The other Regional Plans, referred to above, all mention the need to close some CHEs because of “a surplus of places”. They showed only a limited grasp of the overall development of child care services in their Region. Even the London Boroughs’ laudable attempts to acquire this overview failed to some extent. John Ogden, the Region’s Principal Adviser, pointed out in a letter to the author in 1984 that forecasts were already perceived as being out of date. The demand for places in regional establishments was now “expected to decrease further than anticipated because of changing policies at local level coupled with financial restrictions”. The decision as to whether or not a child was referred to a CHE was left, in the main, to the social worker and/or to Assessment Centres’ case conference recommendations. Later, from the early 1980s, chief officers of Social Services Departments had a specific policy of allowing only a limited number of such recommendations or blocking them entirely.

Pooling of Costs

Often the only tangible benefit for a local authority involved in Regional Planning was the system of pooling costs of the CHEs and access to the Regional Assessment Centres. Each Region had its own particular method of sharing out the costs. In Region 1 North, for example, all local authorities within the Region were, at the end of the financial year, repaid any excess of income from a particular establishment in proportion to the use made of the resource. In the same way any deficit was met by the user authorities, in proportion to their use. This could mean that a local authority which had occupied only 10% of the ‘child days’, as they were known, in an establishment could still find itself with a sizeable request for a deficit payment well into the new financial year. This could be all the more galling if, as seems to have often happened, no budget allowance had been made for this claw-back. Local authorities who were not in the Region did not have to face this prospect but were charged a standard 25% over the charge for regional users. In the early and mid-1970s, when demand was high, this pooling system worked well but, as year after year the user authorities were met with deficits to repay, it became far less acceptable.

In 1981 the Treasurer for the North’s Regional Planning Committee made this point quite clearly in a letter to member agencies:

/ understand that a major objection to the present arrangements is the difficulty encountered by authorities in budgeting for a deficit. It may be possible to help authorities by providing them with an estimated deficit based on actual usage in the first half of the year and projected usage in the second. I would stress however that because of the uncertainty of future usage this could only be a guide.

In the Regional Pooling system for Region 1 in 1978-79 there was a total expenditure of £4,400,158 with an overspend of £350,444. By 1980/81 there had been a dramatic increase to an expenditure of £7,167,403 and an overspend of £876,696.

The London Boroughs, with a larger number of resources and generally high costs, showed an even more dramatic rise in their pooling costs.

Total Cost of Residential Care Provision Offered by London

Region 1973-1983

2,601,307

1973/74

3,942,077

1974/75

5,677,264

1975/76

6,766,089

1976/77

7,649,444

1977/78

8,722,693

1978/79

11,481,276

1979/80

15,259,366

1980/81

17,362,881

1981/82

16,558,16 1982/83

The London Borough’s Regional Planning Report in 1983 reported that the cost of homes within the regional pooling system were a source of great concern.
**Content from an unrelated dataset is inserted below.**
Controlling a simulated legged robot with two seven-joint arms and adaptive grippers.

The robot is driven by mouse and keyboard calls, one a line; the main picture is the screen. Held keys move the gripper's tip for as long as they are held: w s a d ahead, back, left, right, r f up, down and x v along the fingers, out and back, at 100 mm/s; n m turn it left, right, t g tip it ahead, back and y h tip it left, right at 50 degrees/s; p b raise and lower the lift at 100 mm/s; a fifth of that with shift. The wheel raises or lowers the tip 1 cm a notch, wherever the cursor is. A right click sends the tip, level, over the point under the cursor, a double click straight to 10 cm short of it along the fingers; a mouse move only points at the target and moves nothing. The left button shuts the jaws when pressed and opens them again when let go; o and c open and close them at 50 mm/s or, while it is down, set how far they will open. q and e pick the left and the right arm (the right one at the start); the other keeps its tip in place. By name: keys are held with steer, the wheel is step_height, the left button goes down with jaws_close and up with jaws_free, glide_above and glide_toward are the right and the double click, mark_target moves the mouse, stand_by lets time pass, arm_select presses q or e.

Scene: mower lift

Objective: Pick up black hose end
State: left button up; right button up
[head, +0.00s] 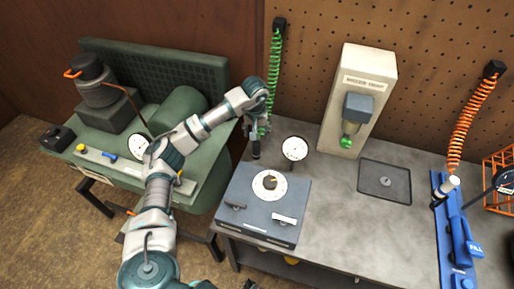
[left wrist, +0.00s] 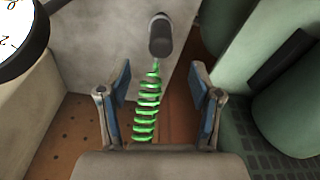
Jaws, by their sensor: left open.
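The black hose end (head: 256,150) hangs at the bottom of a green coiled hose (head: 276,62) fixed to the pegboard. In the left wrist view, the black hose end (left wrist: 160,36) shows beyond my fingertips, and the green coil (left wrist: 147,105) runs down the picture between my two fingers. My left gripper (head: 254,122) is just above the hose end in the head view; its open blue-padded fingers also show in the left wrist view (left wrist: 158,82). I cannot tell whether the fingers touch the coil. My right gripper is not in view.
A blue-grey box with a dial (head: 262,205) and a round white gauge (head: 295,149) stand close by on the grey bench (head: 335,215). A green machine (head: 180,108) stands left. A beige stand (head: 355,95) and an orange coiled hose (head: 472,115) are right.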

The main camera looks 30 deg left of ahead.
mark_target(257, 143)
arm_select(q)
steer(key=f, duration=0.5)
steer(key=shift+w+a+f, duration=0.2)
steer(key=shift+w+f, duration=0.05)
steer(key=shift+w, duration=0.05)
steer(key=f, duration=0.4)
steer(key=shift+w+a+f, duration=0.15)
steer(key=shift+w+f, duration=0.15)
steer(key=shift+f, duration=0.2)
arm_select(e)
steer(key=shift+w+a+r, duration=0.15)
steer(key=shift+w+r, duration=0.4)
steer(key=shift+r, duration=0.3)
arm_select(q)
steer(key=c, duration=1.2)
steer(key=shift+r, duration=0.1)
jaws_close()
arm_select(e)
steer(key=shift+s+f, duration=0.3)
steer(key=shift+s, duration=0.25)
Expenditure on the pooled establishments had fallen for the first time in 1982/83. Nevertheless due to an unprecedented 22% drop in use, the cost per child per week had risen by over 20%. Much of the high costs were attributable to under-occupancy. Closures were recommended to assist a resolution of these problems. Figures for 1991/92 indicate that costs overall had been kept down in the London Region to just under £14 million for all regional provision. This has only been achieved by greatly reducing the number of places available so that the weekly cost per place now ranged between £738 and £2,798.

From Benefit to Hazard

Thus the pooling system, from being a tangible benefit, became a financial hazard. The Local Authorities were all pursuing policies which resulted in a rapidly diminishing demand for CHE placements. The only way of arresting the escalating costs and ensuring high occupancy would have been for local authorities to declare their belief in the value of the CHE system for more children. This they did not wish to do.

The North Region had put forward a valid reason for the Regional Planning Committees continuing to operate when the prospect of closures had first become a serious issue. In 1981 they proposed that an appraisal should be made of each CHE, listing its particular advantages and disadvantages, including the client group with whom it had had most success. Decisions on closure should only be made once this exercise had been carried out.
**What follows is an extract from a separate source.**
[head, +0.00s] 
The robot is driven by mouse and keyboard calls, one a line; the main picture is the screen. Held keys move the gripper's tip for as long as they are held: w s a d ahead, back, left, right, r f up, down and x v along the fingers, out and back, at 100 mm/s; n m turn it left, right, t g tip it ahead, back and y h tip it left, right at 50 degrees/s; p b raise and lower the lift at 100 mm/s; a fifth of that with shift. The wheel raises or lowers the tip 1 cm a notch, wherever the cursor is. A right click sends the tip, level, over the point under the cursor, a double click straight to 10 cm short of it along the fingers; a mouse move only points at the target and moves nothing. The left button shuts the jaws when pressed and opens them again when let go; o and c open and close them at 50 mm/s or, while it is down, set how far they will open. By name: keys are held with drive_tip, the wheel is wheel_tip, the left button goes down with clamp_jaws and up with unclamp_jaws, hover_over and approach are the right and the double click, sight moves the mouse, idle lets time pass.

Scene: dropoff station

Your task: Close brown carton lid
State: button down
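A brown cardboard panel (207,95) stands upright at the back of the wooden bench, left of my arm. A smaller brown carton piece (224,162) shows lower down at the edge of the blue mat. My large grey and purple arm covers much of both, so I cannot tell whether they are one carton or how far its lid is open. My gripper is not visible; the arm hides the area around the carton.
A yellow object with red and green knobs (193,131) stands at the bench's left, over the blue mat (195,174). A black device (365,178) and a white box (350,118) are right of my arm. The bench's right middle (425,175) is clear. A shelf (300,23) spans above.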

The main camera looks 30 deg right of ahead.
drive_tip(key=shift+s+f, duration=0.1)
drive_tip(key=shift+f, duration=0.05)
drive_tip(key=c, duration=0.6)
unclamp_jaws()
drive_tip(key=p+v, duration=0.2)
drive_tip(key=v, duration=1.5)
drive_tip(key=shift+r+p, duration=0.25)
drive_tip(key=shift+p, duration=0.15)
This role for the RPCs was also identified by the London Boroughs. They did, however, recognise the difficulties in deciding which of the CHEs should close. The members of the constituent local authorities had the responsibility for making the final decisions but they considered that there no obvious candidates for closure. It was decided to appoint a member working party to consider the issues and make recommendations about which (if any) establishment should close. The working party was comprised of seven members, made up of the Chairman, Vice-Chairman and Leader of the Minority Group together with four others. It was suggested that the working party be advised by the Committee’s own officers, together with the advice of Directors of Social Services and a co-opted member of the voluntary child care organisation. This amply illustrated the number of conflicting interests that Planning Committees attempted to accommodate.
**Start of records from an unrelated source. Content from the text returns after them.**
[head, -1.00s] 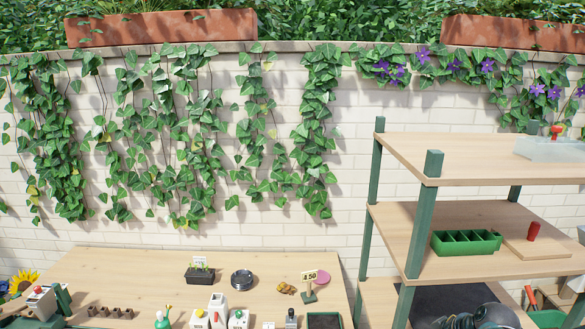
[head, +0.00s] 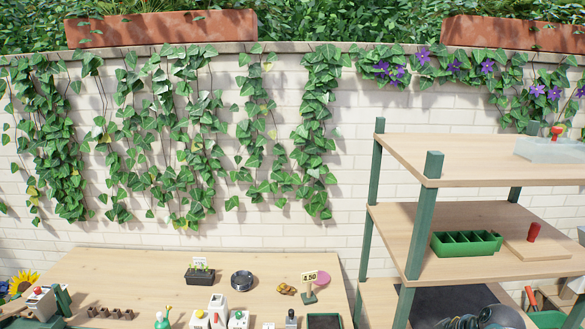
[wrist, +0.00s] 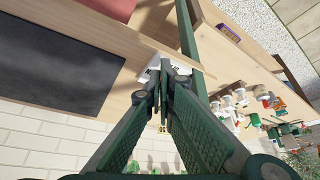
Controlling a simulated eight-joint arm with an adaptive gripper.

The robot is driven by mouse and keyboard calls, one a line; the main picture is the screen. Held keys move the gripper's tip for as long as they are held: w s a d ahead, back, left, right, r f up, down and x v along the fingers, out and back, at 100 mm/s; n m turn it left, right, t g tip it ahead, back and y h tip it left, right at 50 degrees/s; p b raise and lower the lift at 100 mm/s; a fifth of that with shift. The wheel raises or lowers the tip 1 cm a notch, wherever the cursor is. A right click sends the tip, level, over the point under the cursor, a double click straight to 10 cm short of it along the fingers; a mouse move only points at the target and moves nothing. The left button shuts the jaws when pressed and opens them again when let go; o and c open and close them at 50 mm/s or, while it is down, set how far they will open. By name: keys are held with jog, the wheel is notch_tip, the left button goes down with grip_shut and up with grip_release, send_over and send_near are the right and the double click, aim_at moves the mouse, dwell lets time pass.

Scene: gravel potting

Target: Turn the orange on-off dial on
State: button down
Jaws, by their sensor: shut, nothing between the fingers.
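I cannot make out an orange on-off dial for certain in either view. In the head view, a white device (head: 218,304) with a small red or orange part stands at the front of the wooden table, too small to read. My gripper (wrist: 163,72) shows in the wrist view with its two dark green fingers together at the tips and nothing between them. A white printed card or label (wrist: 177,68) shows just past the fingertips; I cannot tell whether they touch it. My gripper's fingers are not visible in the head view.
The wooden table (head: 130,268) holds several small pots and bottles, with bare wood at its back left. A green-posted shelf (head: 462,158) stands at the right, carrying a green divided tray (head: 466,243). A dark mat (wrist: 50,70) fills the left of the wrist view.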

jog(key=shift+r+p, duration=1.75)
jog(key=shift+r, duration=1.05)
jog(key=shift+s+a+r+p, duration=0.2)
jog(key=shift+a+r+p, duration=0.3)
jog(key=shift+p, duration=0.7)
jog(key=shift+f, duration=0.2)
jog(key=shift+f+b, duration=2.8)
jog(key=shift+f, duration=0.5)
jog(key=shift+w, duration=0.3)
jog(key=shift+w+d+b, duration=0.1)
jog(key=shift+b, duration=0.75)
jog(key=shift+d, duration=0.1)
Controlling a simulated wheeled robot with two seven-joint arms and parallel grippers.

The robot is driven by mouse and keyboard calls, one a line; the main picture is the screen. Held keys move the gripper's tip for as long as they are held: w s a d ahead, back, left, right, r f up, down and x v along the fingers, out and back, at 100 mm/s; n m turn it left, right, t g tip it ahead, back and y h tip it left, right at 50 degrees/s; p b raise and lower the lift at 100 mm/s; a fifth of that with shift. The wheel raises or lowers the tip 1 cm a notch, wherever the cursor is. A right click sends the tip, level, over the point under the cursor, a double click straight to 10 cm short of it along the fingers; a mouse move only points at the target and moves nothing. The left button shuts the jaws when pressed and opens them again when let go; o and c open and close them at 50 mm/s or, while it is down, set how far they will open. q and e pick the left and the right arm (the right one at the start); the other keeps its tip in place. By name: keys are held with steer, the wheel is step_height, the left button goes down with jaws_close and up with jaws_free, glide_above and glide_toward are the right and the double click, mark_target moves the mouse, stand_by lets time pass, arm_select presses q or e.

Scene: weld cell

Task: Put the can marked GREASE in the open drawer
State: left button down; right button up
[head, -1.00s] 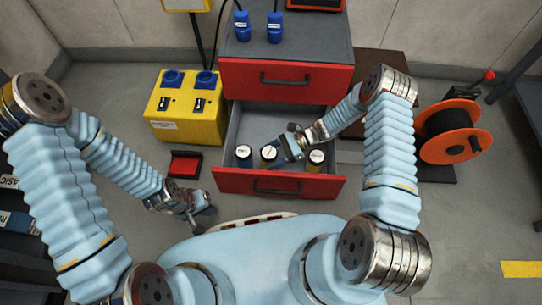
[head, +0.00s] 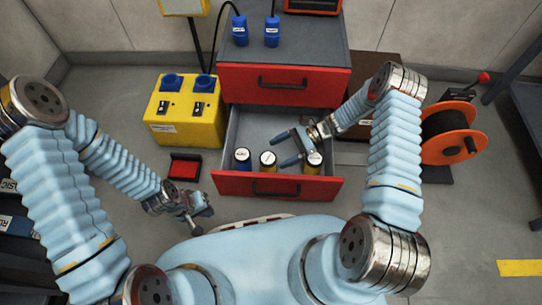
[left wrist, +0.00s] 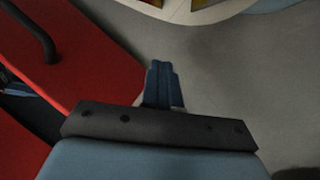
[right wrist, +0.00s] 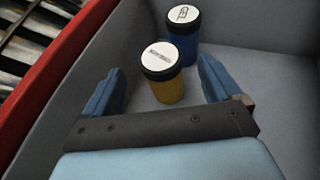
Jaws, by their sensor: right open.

Government Abolishes the Requirement for RPCs

Once closures began, however, local authorities often looked primarily to their own interests and simply announced to the RPCs their intentions, undermining further the value and purpose of such Committees. It was not surprising, then, that when the Government, in its Health and Social Security Adjudication Act 1983, abolished the requirement for there to be Regional Planning Committees with effect from 1 January 1984, the whole edifice of regional planning collapsed almost immediately.

Some Regions, as in the North Area 1, made short-lived attempts to sustain regional planning in a modified form. However, without such arrangements being mandatory, it soon became clear that it was not possible to gain the support of all constituent authorities in any one area. The larger authorities saw themselves as being self-sufficient in most resources; the smaller authorities had few resources to add to any pool and had to cope as well as they could, relying on the availability of surplus resources of their larger neighbours.

Responses to a survey of Regional Planning Committees, showed that the East Anglian RPC was dissolved on 1 January 1984, the West Midlands RPC was “now defunct” (letter dated 20 March 1984), “the South East Children’s Regional Planning Committee was wound up on 31 December 1983”, The Children’s Regional Planning Committee for Yorkshire and Humberside ceased to operate on 31 March 1984 and “at the time of receiving your letter most of our records had already been destroyed or disposed of”. By December 1986 only the London Boroughs’ Children’s Regional Planning Committee was fully active.

In the North West an Association of Social Service Authorities planned to continue with some form of inter-authority co-operation. In effect, however, the idea of groups of local authorities working together to plan services for children had all but vanished in a hostile economic and anti-residential climate. With the collapse of regional planning came the demise of the regional planning secretariat, and its Regional Planning Officers. These officers had often done much useful work in highlighting need, chairing working groups and amassing regional data on a range of child care issues. They were, generally, a sad loss to the child care service.

The obvious immediate impact of the demise of the pooling arrangements was to remove the insurance policy of the provider authorities that any financial losses in CHEs would be met by others in the pool. The loss of this guarantee served to speed up the closure process.

Community Homes with Education were now in the open market and unless their sponsors were either prepared to subsidise any losses or charge high weekly fees they were immediately vulnerable to closure once they became loss-making. What had once been seen as an essential resource in a range of caring and corrective facilities for children and young people was now a highly vulnerable and rapidly vanishing option for impoverished local authorities and sceptical social workers. The loss of confidence in CHEs and the growth of trust in community-based alternatives is the subject of the next chapter.